» Required task: Print out the entries below with no edits.

» Data in this exercise:
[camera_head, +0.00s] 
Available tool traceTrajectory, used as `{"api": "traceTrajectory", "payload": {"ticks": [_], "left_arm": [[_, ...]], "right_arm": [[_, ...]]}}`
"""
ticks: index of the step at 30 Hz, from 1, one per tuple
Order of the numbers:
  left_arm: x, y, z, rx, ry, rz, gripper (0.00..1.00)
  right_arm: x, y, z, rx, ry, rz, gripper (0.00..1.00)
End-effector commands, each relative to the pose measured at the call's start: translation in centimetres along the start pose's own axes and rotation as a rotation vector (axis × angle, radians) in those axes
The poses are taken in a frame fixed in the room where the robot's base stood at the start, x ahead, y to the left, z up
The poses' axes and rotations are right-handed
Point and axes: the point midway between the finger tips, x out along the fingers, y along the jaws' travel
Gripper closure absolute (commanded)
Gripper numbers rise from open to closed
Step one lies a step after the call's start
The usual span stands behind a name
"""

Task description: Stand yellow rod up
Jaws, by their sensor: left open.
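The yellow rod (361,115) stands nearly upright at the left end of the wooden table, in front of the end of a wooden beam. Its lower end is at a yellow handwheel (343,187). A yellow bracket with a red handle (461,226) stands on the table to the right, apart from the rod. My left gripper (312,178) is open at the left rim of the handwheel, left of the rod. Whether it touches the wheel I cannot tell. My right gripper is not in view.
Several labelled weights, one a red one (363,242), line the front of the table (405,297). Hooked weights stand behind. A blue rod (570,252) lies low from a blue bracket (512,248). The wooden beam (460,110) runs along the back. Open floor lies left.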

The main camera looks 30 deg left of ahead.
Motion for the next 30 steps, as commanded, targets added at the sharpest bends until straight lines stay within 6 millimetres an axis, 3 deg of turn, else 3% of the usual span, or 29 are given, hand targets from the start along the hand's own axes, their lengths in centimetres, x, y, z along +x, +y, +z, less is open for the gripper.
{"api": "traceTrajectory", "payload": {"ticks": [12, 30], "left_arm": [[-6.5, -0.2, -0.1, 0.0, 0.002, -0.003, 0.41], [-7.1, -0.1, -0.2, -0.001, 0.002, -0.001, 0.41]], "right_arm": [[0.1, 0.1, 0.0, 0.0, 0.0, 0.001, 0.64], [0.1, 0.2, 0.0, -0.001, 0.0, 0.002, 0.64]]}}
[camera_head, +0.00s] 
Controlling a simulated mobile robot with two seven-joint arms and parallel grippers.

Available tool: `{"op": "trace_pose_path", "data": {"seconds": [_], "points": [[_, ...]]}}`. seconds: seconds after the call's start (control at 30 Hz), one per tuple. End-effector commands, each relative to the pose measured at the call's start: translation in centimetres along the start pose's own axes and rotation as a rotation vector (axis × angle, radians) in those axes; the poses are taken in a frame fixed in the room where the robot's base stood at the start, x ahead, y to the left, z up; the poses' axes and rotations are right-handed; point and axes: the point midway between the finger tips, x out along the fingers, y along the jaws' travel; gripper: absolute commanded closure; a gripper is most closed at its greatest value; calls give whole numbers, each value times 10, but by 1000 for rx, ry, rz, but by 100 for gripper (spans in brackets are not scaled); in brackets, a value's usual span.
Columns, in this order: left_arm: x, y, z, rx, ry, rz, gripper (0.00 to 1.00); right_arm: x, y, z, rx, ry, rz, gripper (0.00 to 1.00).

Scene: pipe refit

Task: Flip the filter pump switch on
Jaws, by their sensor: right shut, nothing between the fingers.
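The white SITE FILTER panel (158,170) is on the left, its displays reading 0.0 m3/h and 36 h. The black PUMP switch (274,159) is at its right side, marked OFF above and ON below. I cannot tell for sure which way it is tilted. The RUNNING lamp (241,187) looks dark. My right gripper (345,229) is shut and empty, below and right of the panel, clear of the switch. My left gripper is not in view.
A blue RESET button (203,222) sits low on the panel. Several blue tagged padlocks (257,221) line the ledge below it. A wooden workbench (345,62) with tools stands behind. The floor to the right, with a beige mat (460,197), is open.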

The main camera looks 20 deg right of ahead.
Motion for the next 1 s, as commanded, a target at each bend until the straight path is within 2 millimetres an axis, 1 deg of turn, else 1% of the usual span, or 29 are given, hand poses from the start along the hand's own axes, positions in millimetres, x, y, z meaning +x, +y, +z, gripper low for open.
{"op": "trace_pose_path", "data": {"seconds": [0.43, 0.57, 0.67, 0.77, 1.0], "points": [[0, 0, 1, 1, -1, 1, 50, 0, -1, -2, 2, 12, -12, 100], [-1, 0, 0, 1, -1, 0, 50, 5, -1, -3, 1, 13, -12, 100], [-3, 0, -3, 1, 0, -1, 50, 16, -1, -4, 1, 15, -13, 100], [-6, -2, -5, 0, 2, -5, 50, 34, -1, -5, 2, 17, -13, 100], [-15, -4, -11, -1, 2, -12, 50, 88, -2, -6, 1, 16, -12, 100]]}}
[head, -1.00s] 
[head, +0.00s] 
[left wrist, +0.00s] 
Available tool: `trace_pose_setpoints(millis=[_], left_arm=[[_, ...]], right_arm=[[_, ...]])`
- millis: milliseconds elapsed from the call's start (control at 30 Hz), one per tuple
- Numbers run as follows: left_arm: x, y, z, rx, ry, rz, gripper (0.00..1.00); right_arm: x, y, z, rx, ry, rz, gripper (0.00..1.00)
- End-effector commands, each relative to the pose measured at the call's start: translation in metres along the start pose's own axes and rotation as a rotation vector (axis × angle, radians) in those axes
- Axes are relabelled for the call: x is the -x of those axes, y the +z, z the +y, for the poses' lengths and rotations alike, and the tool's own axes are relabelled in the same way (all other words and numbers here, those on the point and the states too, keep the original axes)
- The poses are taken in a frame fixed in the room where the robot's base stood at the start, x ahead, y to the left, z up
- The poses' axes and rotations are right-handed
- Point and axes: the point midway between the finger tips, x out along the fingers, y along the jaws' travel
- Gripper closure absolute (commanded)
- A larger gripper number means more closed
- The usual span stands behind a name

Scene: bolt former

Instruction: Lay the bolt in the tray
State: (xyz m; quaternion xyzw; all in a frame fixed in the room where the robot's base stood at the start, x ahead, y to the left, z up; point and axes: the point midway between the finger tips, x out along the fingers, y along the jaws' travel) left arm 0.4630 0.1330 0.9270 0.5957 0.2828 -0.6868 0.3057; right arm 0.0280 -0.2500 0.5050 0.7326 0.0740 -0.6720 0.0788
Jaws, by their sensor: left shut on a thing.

» In response:
[camera_head, +0.00s] 
Available tool traceTrajectory, used as `{"api": "traceTrajectory", "payload": {"ticks": [_], "left_arm": [[_, ...]], "right_arm": [[_, ...]]}}`
"""
ticks: index of the step at 30 Hz, from 1, one per tuple
Order of the numbers:
  left_arm: x, y, z, rx, ry, rz, gripper (0.00..1.00)
  right_arm: x, y, z, rx, ry, rz, gripper (0.00..1.00)
End-effector commands, each relative to the pose measured at the call's start: translation in centimetres along the start pose's own axes and rotation as a rotation vector (axis × angle, radians) in those axes
The poses are taken in a frame fixed in the room where the robot's base stood at the start, x ahead, y to the left, z up
The poses' axes and rotations are right-handed
Point and axes: the point midway between the finger tips, x out along the fingers, y along the jaws' travel
Gripper closure absolute (commanded)
Gripper numbers rise from open to closed
Step one lies a step after the call's start
The usual span stands behind a name
"""

Task description: Stand yellow rod up
Jaws, by their sensor: left open.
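The yellow rod (361,115) stands nearly upright at the left end of the wooden table, in front of the end of a wooden beam. Its lower end is at a yellow handwheel (343,187). A yellow bracket with a red handle (461,226) stands on the table to the right, apart from the rod. My left gripper (312,178) is open at the left rim of the handwheel, left of the rod. Whether it touches the wheel I cannot tell. My right gripper is not in view.
Several labelled weights, one a red one (363,242), line the front of the table (405,297). Hooked weights stand behind. A blue rod (570,252) lies low from a blue bracket (512,248). The wooden beam (460,110) runs along the back. Open floor lies left.

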The main camera looks 30 deg left of ahead.
Motion for the next 30 steps, as commanded, targets added at the sharpest bends until straight lines stay within 6 millimetres an axis, 3 deg of turn, else 3% of the usual span, or 29 are given, hand targets from the start along the hand's own axes, their lengths in centimetres, x, y, z along +x, +y, +z, less is open for the gripper.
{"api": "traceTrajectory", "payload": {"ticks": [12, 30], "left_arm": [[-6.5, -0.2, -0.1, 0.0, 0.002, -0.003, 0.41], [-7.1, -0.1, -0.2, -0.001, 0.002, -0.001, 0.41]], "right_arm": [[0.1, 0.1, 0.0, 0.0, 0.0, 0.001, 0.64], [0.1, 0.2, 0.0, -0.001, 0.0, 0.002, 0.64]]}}
[camera_head, +0.00s] 
Controlling a simulated mobile robot with two seven-joint arms and parallel grippers.

Available tool: `{"op": "trace_pose_path", "data": {"seconds": [_], "points": [[_, ...]]}}`. seconds: seconds after the call's start (control at 30 Hz), one per tuple. End-effector commands, each relative to the pose measured at the call's start: translation in centimetres along the start pose's own axes and rotation as a rotation vector (axis × angle, radians) in those axes; the poses are taken in a frame fixed in the room where the robot's base stood at the start, x ahead, y to the left, z up; the poses' axes and rotations are right-handed; point and axes: the point midway between the finger tips, x out along the fingers, y along the jaws' travel; gripper: absolute commanded closure; a gripper is most closed at its greatest value; calls give whole numbers, each value times 10, but by 1000 for rx, ry, rz, but by 100 for gripper (spans in brackets are not scaled); in brackets, a value's usual span.
Columns, in this order: left_arm: x, y, z, rx, ry, rz, gripper (0.00 to 1.00); right_arm: x, y, z, rx, ry, rz, gripper (0.00 to 1.00).

Scene: pipe refit

Task: Flip the filter pump switch on
Jaws, by their sensor: right shut, nothing between the fingers.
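The white SITE FILTER panel (158,170) is on the left, its displays reading 0.0 m3/h and 36 h. The black PUMP switch (274,159) is at its right side, marked OFF above and ON below. I cannot tell for sure which way it is tilted. The RUNNING lamp (241,187) looks dark. My right gripper (345,229) is shut and empty, below and right of the panel, clear of the switch. My left gripper is not in view.
A blue RESET button (203,222) sits low on the panel. Several blue tagged padlocks (257,221) line the ledge below it. A wooden workbench (345,62) with tools stands behind. The floor to the right, with a beige mat (460,197), is open.

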The main camera looks 20 deg right of ahead.
Motion for the next 1 s, as commanded, a target at each bend until the straight path is within 2 millimetres an axis, 1 deg of turn, else 1% of the usual span, or 29 are given, hand poses from the start along the hand's own axes, positions in millimetres, x, y, z meaning +x, +y, +z, gripper low for open.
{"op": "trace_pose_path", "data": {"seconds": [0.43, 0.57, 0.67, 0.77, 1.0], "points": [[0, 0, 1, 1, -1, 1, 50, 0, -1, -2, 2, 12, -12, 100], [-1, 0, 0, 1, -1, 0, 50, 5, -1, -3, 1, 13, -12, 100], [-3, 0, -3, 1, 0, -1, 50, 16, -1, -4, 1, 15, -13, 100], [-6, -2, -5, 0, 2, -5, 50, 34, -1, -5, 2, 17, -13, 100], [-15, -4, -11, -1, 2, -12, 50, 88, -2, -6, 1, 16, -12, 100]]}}
[head, -1.00s] 
[head, +0.00s] 
[left wrist, +0.00s] 
Available tool: `trace_pose_setpoints(millis=[_], left_arm=[[_, ...]], right_arm=[[_, ...]])`
- millis: milliseconds elapsed from the call's start (control at 30 Hz), one per tuple
- Numbers run as follows: left_arm: x, y, z, rx, ry, rz, gripper (0.00..1.00); right_arm: x, y, z, rx, ry, rz, gripper (0.00..1.00)
- End-effector commands, each relative to the pose measured at the call's start: translation in metres along the start pose's own axes and rotation as a rotation vector (axis × angle, radians) in those axes
- Axes are relabelled for the call: x is the -x of those axes, y the +z, z the +y, for the poses' lengths and rotations alike, and the tool's own axes are relabelled in the same way (all other words and numbers here, those on the point and the states too, keep the original axes)
- The poses are taken in a frame fixed in the room where the robot's base stood at the start, x ahead, y to the left, z up
- The poses' axes and rotations are right-handed
- Point and axes: the point midway between the finger tips, x out along the fingers, y along the jaws' travel
- Gripper closure absolute (commanded)
- A larger gripper number means more closed
- The usual span stands behind a name

Scene: bolt former

Instruction: Lay the bolt in the tray
State: (xyz m; quaternion xyzw; all in a frame fixed in the room where the robot's base stood at the start, x ahead, y to the left, z up; point and axes: the point midway between the finger tips, x out along the fingers, y along the jaws' travel) left arm 0.4630 0.1330 0.9270 0.5957 0.2828 -0.6868 0.3057; right arm 0.0280 -0.2500 0.5050 0.7326 0.0740 -0.6720 0.0788
Jaws, by their sensor: left shut on a thing.

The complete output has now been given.